The state’s ag economy includes equipment manufacturing, research at its universities, apples grown on The Ridge near Gays Mills, cherries picked on the Door County Peninsula and potatoes harvested on the sand flats of Portage County.

The state leads the nation in the production of cheese, snap beans, cranberries, ginseng, mink pelts and milk goats. The state’s 1.28 million dairy cows in 2016 produced over 30 billion gallons of milk, or 14.2 percent of all milk produced in the U.S., according to Dairy Farmers of Wisconsin, formerly known as the Wisconsin Milk Marketing Board. That ranks second only to California.

But while milk production remains robust, thanks to increasingly larger farm operations that can milk thousands of cows a day, milk prices are down, there are concerns about tariffs and small dairy farms are vanishing across the state. According to the latest figures from DATCP, there are 8,463 licensed dairy herds in Wisconsin. In July 2004, there were 15,488.

The losses, combined with more automation, means fewer people are working on farms. The Farm Wisconsin Discovery Center, located on 36 acres along Interstate 43 south of Manitowoc, is designed to help bridge the gap between producers and consumers. Officials hope to attract school and tour groups, families and tourists making their way to and from Door County, Green Bay Packers games and northern Wisconsin.

There are other museums around Wisconsin that focus on specific agricultural products like cheese and cranberries or on historical farming practices. We have breakfasts on the farm events, county fairs and, beginning Thursday, the Wisconsin State Fair in West Allis. The Farm Wisconsin Discovery Center is a year-round destination designed to be all encompassing and looks at agriculture’s past, present and future and the state’s wide swath of products.

Besides the birthing barn, a visit also includes a bus tour of nearby Grotegut Dairy Farm where about 2,500 cows are milked daily. Passengers remain on the bus during the tour but are guided with on-board video presentations. The bus also makes two passes through the barn.

“The cows don’t seem to mind. I think they thought we were going to feed them,” said Lauren Rose Hofland, the center’s executive director. “About 98 percent of the people are fed by 2 percent of the population. We are so far removed from where our food comes from that it’s become a real issue.”

Grotegut, about two miles southwest of the museum, is also providing the pregnant cows. They are shipped to the museum’s birthing barn daily in a trailer after being evaluated by farm staff. After giving birth, the cow is returned to the farm and the calves, for a short time, placed in the birthing barn’s nursery, which is also behind glass.

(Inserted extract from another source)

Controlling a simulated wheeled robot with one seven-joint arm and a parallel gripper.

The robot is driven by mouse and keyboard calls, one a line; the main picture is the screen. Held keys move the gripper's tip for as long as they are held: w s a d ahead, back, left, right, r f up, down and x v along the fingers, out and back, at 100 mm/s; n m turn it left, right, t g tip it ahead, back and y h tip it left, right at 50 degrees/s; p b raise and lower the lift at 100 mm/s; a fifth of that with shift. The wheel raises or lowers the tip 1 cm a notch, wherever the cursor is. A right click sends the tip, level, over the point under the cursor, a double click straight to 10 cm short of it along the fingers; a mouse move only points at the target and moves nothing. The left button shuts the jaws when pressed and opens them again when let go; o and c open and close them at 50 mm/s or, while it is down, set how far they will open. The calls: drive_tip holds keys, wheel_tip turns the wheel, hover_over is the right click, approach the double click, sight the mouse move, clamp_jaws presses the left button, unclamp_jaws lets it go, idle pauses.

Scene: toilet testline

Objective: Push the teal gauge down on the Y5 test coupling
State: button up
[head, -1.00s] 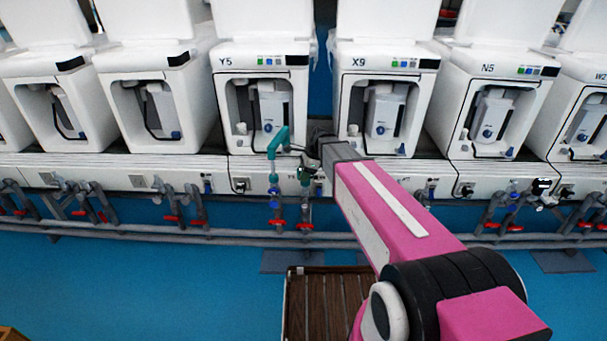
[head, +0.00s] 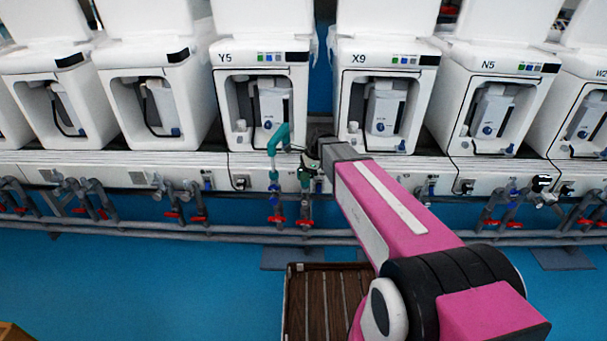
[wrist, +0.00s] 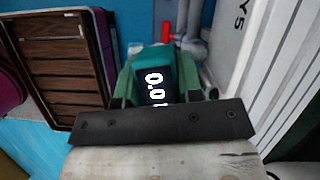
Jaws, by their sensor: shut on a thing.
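In the wrist view the gauge (wrist: 154,86) shows a display reading about 0.0, partly cut off by my gripper's dark plate. My gripper (head: 306,168) is shut on the gauge, with green fingers on both sides of it in the wrist view. The coupling is not clearly seen in the wrist view.
The X9 unit (head: 383,95) stands to the right. Pipes with red valve handles (head: 305,223) run below the white bench. A brown slatted pallet (head: 325,300) lies on the blue floor (head: 150,285), which is otherwise largely clear.

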The museum building includes a theater, gift shop and cafe plus a conference center for up to 300 people on the first floor. A 20-foot-tall sculpture in the museum’s lobby shows a plant sprouting from a globe of the earth which is being held by a pair of hands. The sculpture is the entry point to the second floor, home to an impressive array of hands-on and interactive exhibits broken down in six topic areas. They include displays on the state’s diverse agricultural products, a day in the life of a cow, how vegetables go from the field to a dinner plate, balancing farming with the environment, advances in ag technology and science and the many careers available in the industry.

Officials are hoping for 100,000 visitors in the first 12 months. In addition, an adjacent facility also has classrooms for Lakeshore Technical College’s Dairy Herd Management and Agribusiness and Technology programs.

“This is exactly what he was envisioning,” said David Dvorak, whose late father came up with the idea for the discovery center. “He’d be happy but he wouldn’t be amazed that it got done because he knew it would.”

Norval Dvorak died in 2015 at the age of 93 after an innovative and long career in agriculture. It included teaching veterans who had just returned from World War II about farm practices, helping to create what would eventually become Land O’ Lakes Dairy Cooperative, developing high-quality Holstein beef and creating farm cooperatives in eastern Europe.

The longtime Manitowoc-area farmer came up with the idea of the Farm Wisconsin Discovery Center after a 2010 trip to Fair Oaks, Indiana, home to Fair Oaks Farms. The 25,000-acre farm experience center has thousands of its own dairy cows, scores of pastures, pigs, live births, its own food products and educational exhibits. It’s often referred to as “the Disneyland of agriculture.”

At Norval Dvorak’s urging, a committee was formed in 2011 by agriculture leaders in Manitowoc County. The first meetings were held in Dvorak’s basement and later moved to a conference room of the Manitowoc County UW Extension office. That led to two feasibility studies and the creation of what is now a 19-member board of directors. Fair Oaks was used as a model, a process that included trips to Fair Oaks and Fair Oaks officials visiting Wisconsin.

Officials initially thought they would need $9 million to $10 million for the project, but it grew to $13 million. Fundraising began in 2015 and received a big boost when the state kicked in $5 million in grant money. Private donations covered the remaining $8 million. It includes a $1 million gift from Land O’Lakes and $500,000 each from Country Visions Cooperative and CP Feeds, Dairy Farmers of Wisconsin, Farm Credit System and the Ruth St. John and John Dunham West Foundation. Five others donated $250,000 each and 14 contributed $100,000 each. Construction began in spring 2017.

“It’s really amazing how the state and the community came together to build this facility,” said Melissa Bender, the center’s director of education and programming and a former high school ag business teacher.” Norval really wanted this to educate.”